> Objective
Print exactly the part opening with the line containing "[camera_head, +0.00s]" and closing with the line containing "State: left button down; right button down", with both of those lines included.

[Data from robot episodes]
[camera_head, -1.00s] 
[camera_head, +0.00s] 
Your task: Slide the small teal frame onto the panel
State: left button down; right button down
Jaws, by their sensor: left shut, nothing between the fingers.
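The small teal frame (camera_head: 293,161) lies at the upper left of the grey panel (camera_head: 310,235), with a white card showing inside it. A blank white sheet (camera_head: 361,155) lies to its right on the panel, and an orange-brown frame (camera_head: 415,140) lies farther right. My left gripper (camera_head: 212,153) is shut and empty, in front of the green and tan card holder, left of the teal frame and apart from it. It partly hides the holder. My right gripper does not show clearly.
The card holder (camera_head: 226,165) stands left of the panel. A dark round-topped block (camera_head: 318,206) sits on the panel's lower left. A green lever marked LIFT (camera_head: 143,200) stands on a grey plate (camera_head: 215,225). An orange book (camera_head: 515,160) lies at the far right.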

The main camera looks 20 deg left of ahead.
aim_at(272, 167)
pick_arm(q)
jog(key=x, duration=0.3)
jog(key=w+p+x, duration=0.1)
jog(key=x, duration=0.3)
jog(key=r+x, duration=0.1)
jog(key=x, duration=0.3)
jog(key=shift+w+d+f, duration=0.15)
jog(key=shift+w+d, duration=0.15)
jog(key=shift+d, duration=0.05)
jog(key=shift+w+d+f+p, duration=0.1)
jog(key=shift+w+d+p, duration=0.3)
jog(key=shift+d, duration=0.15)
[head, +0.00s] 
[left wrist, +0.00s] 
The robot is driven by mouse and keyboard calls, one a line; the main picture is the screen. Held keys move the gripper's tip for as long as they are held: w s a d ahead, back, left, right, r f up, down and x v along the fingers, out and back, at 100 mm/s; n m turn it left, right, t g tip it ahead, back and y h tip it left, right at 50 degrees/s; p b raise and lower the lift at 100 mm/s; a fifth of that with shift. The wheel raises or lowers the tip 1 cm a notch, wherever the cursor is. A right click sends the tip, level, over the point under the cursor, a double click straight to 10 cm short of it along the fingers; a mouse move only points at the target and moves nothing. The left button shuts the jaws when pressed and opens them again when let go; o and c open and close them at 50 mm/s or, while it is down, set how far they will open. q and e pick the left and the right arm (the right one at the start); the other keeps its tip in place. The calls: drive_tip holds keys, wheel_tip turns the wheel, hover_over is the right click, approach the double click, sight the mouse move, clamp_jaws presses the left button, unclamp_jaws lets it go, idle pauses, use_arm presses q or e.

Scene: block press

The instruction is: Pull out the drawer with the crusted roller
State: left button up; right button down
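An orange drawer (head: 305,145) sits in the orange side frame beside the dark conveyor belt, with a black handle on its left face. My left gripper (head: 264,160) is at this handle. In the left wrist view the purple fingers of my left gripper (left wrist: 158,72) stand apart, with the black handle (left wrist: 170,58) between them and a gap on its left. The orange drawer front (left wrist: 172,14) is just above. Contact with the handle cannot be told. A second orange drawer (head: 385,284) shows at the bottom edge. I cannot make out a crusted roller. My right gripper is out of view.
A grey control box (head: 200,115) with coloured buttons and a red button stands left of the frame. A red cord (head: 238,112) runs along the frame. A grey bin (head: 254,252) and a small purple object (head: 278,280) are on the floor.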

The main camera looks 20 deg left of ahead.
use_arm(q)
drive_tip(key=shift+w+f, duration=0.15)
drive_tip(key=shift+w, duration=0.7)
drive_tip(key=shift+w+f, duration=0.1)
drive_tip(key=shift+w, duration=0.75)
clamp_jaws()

> Correct response
[camera_head, +0.00s] 
Your task: Slide the small teal frame onto the panel
State: left button down; right button down

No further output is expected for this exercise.